(Bloomberg) Global crude supplies will start to dwindle in as little as two years, boosting prices, as the industry cuts investment to weather the worst market collapse in a generation, according to Statoil ASA.

Oil companies reduced capital expenditure last year and are likely to cut it further this year and next, Statoil’s Chief Financial Officer Hans Jakob Hegge said in an interview in London. Lower spending means there could be a “significant effect” on crude supply after 2020, he said.

“For the first time in history, we’ve seen cutting of capex two years in a row and potentially we risk a third year as well for 2017,” Hegge said. “It might be that we see quite a dramatic reduction in replacing the capacity and of course that will have an impact, eventually, on price.”

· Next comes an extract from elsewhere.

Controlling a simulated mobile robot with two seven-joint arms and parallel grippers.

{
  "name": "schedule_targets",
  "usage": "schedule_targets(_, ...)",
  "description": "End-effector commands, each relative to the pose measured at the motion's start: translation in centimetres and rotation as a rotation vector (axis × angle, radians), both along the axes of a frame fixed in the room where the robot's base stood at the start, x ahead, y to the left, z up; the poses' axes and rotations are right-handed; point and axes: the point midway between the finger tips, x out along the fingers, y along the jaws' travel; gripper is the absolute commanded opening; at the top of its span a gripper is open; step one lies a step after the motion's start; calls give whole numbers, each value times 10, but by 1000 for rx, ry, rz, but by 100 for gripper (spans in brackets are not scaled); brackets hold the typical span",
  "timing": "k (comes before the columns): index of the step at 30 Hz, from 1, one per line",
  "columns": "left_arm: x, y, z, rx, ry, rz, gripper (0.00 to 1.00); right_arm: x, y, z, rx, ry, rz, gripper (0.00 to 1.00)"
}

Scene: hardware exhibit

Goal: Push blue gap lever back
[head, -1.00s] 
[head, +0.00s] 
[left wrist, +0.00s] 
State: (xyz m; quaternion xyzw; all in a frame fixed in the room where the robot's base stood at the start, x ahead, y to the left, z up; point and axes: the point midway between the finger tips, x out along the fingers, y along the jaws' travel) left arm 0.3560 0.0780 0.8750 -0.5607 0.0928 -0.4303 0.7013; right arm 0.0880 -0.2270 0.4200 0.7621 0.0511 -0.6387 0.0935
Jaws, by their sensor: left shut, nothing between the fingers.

Despite signs the supply glut is easing, companies are preparing for a prolonged downturn. The industry reduced capital spending by 24 percent last year and is expected to cut it by another 17 percent to about $330 billion this year, the International Energy Agency said in February. Oil fields require constant investment to maintain production, and in 2016, for the first time in years, drillers will add less oil from new fields than they lose through natural decline in old ones, according to Oslo-based Rystad Energy AS. Producers have seen their earnings plunge and debt pile up as Brent crude, the international benchmark, trades at half the level it was at two years ago. Even though prices have recovered more than 80 percent since January, the industry is cutting deeper.